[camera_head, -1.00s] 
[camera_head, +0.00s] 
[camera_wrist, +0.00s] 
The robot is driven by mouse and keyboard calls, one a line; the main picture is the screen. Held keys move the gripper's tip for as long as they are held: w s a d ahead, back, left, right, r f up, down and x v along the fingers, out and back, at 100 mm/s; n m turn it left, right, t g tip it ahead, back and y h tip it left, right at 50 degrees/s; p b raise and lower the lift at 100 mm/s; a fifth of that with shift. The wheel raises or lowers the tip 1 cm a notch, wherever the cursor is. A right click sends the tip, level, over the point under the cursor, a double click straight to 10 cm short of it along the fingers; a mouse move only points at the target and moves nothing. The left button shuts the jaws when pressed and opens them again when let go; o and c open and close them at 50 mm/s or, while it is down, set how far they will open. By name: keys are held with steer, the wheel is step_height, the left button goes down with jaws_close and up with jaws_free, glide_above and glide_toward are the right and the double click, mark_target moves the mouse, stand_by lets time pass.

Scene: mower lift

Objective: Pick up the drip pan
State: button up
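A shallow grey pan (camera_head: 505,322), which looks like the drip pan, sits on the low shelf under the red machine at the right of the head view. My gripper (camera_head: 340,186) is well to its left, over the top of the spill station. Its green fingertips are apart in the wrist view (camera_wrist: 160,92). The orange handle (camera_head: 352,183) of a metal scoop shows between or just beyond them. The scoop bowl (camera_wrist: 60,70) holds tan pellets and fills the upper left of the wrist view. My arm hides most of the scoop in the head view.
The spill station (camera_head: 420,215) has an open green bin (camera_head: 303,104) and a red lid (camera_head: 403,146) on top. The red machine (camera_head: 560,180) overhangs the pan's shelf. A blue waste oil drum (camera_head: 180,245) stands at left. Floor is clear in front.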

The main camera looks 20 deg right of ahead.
* * * * * * * * *
Exercise details =>
Return nothing but the lines from the start of the listing above through the line containing "[camera_wrist, +0.00s]", exactly as given.

Task result =>
[camera_head, -1.00s] 
[camera_head, +0.00s] 
[camera_wrist, +0.00s] 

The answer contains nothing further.